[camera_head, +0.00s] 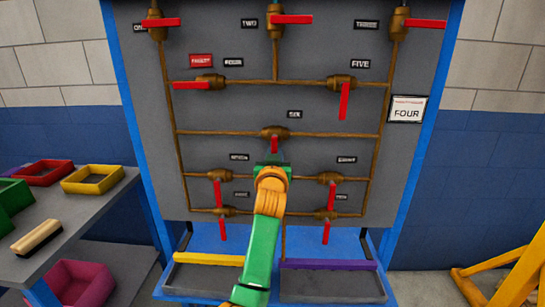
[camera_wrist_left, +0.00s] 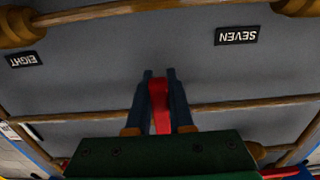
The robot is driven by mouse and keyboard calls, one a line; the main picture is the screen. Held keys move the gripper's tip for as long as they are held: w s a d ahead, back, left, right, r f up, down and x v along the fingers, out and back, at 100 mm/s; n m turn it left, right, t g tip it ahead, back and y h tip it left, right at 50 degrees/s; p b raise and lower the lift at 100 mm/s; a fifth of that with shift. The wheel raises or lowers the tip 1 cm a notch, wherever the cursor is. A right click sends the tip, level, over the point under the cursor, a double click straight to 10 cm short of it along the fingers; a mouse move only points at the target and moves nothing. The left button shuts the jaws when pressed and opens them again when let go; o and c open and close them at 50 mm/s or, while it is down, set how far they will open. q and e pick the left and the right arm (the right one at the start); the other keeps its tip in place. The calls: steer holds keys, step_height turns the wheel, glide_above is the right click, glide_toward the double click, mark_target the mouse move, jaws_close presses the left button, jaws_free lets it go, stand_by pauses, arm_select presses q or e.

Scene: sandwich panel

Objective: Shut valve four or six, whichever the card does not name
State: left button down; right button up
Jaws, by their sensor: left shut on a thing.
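The white card (camera_head: 406,109) at the panel's right reads FOUR under a small red line. Valve six (camera_head: 274,132) sits mid-panel on a horizontal pipe. Its red handle (camera_head: 274,145) points down, across the pipe; its lower end is hidden by my gripper. My left gripper (camera_head: 272,168) is at this handle. In the left wrist view, which is upside down, the blue fingers (camera_wrist_left: 159,90) are shut on the red handle (camera_wrist_left: 160,105). Valve four (camera_head: 210,80), upper left, has its red handle (camera_head: 190,85) pointing left along its pipe. My right gripper is not in view.
Valves seven (camera_head: 219,175) and eight (camera_head: 328,177) flank my left gripper closely, red handles down. A red tag (camera_head: 201,60) is near valve four. A side table (camera_head: 92,209) with trays stands left; a yellow frame (camera_head: 505,275) stands right.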

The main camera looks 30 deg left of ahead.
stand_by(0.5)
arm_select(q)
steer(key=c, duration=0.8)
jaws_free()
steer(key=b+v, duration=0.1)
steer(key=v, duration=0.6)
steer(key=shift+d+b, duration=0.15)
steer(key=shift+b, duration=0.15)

### Challenge
Print the complete listing exactly as it stands, without its pictures.

### Solution below
[camera_head, +0.00s] 
[camera_wrist_left, +0.00s] 
The robot is driven by mouse and keyboard calls, one a line; the main picture is the screen. Held keys move the gripper's tip for as long as they are held: w s a d ahead, back, left, right, r f up, down and x v along the fingers, out and back, at 100 mm/s; n m turn it left, right, t g tip it ahead, back and y h tip it left, right at 50 degrees/s; p b raise and lower the lift at 100 mm/s; a fifth of that with shift. The wheel raises or lowers the tip 1 cm a notch, wherever the cursor is. A right click sends the tip, level, over the point under the cursor, a double click straight to 10 cm short of it along the fingers; a mouse move only points at the target and moves nothing. The left button shuts the jaws when pressed and opens them again when let go; o and c open and close them at 50 mm/s or, while it is down, set how far they will open. q and e pick the left and the right arm (the right one at the start); the other keeps its tip in place. The calls: steer holds keys, step_height turns the wheel, glide_above is the right click, glide_toward the double click, mark_target the mouse move, jaws_close presses the left button, jaws_free lets it go, stand_by pauses, arm_select presses q or e.

Scene: sandwich panel

Objective: Shut valve four or six, whichever the card does not name
State: left button down; right button up
Jaws, by their sensor: left shut on a thing.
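The white card (camera_head: 406,109) at the panel's right reads FOUR under a small red line. Valve six (camera_head: 274,132) sits mid-panel on a horizontal pipe. Its red handle (camera_head: 274,145) points down, across the pipe; its lower end is hidden by my gripper. My left gripper (camera_head: 272,168) is at this handle. In the left wrist view, which is upside down, the blue fingers (camera_wrist_left: 159,90) are shut on the red handle (camera_wrist_left: 160,105). Valve four (camera_head: 210,80), upper left, has its red handle (camera_head: 190,85) pointing left along its pipe. My right gripper is not in view.
Valves seven (camera_head: 219,175) and eight (camera_head: 328,177) flank my left gripper closely, red handles down. A red tag (camera_head: 201,60) is near valve four. A side table (camera_head: 92,209) with trays stands left; a yellow frame (camera_head: 505,275) stands right.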

The main camera looks 30 deg left of ahead.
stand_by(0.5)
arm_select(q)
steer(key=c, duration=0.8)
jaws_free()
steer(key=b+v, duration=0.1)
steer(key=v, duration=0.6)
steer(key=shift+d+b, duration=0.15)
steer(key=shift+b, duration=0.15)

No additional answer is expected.